Moreover, the trading patterns Bloomberg saw could have been created (paywall) by the fact that many institutional clients (for example, pension funds, mutual funds) all want to trade around the time of the “London fix” on the last day of the month, for the reasons we explained above. Index funds especially use the “London fix” as a benchmark to value their portfolios, and don’t want to take the risk of trading at any other time during the day.
However, new reports suggesting that traders at different major banks were communicating in a chat room (paywall) have piqued regulators’ suspicions. If traders shared information about their positions in order to artificially inflate the “fix” to make sure their trades settled profitably, this would constitute a serious offense. It’s not yet clear what kind of communications these traders shared.
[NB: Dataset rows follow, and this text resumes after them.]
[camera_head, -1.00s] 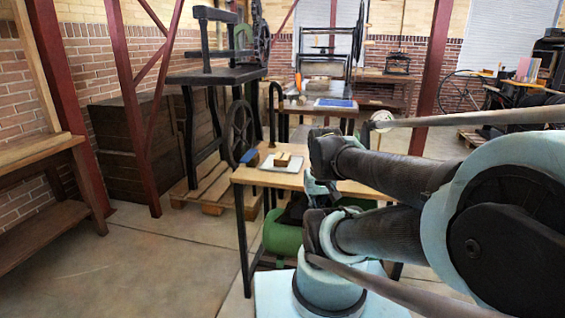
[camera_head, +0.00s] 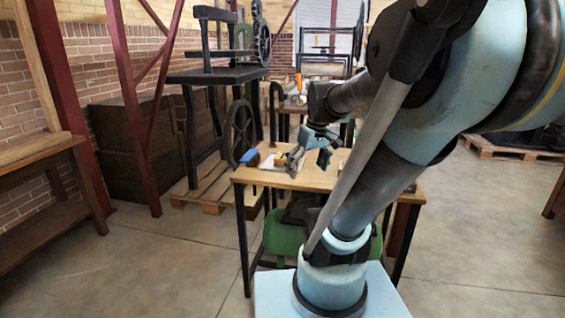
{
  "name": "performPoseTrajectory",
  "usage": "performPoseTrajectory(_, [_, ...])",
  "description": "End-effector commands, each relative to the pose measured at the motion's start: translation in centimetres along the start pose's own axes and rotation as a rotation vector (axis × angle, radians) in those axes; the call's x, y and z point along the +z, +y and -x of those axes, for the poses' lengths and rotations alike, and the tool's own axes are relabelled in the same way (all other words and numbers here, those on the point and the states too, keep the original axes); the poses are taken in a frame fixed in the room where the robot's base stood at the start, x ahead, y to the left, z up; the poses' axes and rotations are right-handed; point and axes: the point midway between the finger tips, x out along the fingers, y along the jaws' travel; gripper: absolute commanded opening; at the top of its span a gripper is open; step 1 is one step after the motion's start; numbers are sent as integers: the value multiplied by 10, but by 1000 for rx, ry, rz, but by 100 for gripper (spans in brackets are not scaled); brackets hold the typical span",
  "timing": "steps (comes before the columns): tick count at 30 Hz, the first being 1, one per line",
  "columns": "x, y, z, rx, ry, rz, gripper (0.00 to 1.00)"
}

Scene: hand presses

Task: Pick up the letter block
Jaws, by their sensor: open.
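The small brown letter block (camera_head: 280,160) is on a pale tray near the left end of the wooden table (camera_head: 257,178).
A blue item (camera_head: 249,157) lies at the table's left edge, beside the tray. A black hand press (camera_head: 217,75) with a wheel stands on a wooden pallet behind the table. My arm hides much of the right side. The floor at left is clear.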

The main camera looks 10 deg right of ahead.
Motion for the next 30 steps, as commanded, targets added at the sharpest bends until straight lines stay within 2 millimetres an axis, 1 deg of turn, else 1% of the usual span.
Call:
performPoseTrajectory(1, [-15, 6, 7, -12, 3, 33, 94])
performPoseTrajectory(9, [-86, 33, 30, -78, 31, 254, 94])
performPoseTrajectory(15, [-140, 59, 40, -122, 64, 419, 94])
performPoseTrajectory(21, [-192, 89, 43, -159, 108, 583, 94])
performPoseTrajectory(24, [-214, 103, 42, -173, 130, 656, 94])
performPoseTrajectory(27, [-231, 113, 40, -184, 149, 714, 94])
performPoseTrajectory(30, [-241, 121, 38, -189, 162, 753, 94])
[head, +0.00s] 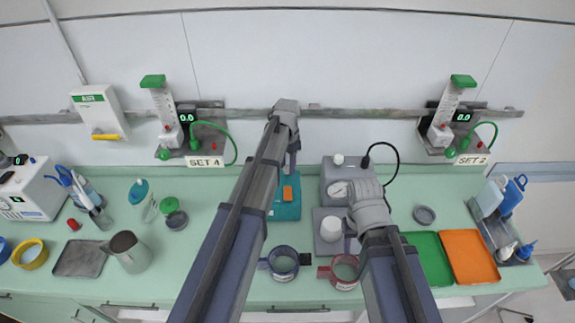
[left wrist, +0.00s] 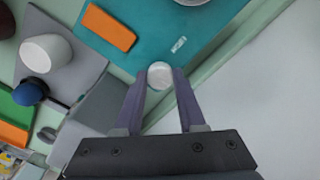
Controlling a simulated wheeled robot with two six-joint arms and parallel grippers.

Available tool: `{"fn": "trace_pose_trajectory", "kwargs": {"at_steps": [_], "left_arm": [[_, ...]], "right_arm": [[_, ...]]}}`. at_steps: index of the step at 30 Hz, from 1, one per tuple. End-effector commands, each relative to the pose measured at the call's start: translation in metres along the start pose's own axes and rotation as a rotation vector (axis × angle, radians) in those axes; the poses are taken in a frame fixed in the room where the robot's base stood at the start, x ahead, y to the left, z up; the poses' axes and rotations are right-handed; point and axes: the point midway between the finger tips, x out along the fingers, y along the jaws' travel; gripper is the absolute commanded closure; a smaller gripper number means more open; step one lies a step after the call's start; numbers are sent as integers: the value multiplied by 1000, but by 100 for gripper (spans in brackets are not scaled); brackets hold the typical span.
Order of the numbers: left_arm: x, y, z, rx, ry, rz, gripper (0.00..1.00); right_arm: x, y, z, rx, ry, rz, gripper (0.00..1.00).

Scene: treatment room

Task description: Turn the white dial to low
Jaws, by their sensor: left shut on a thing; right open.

Three traders interviewed for this article argued that institutional clients might need to start trading at other times of the day if they want the best price. “Institutional investors think, ‘If I’m benchmarked to anything other than the close, I take on risk’,” a former trader, who worked at multiple major Wall Street banks, told Quartz. ”90% of the time [they] would have been better off trading earlier in the day rather than on the close…People have just not done good solid analysis on this.”
“Put simply,” writes Russell Investment’s DuCharme, “while fix trading strategies sound appealing because of their apparent transparency, they are not generally the best approach for investors.”
Benchmarks for practically every other asset class have faced allegations of manipulation. That makes it easy to believe currency trades wouldn’t be any different.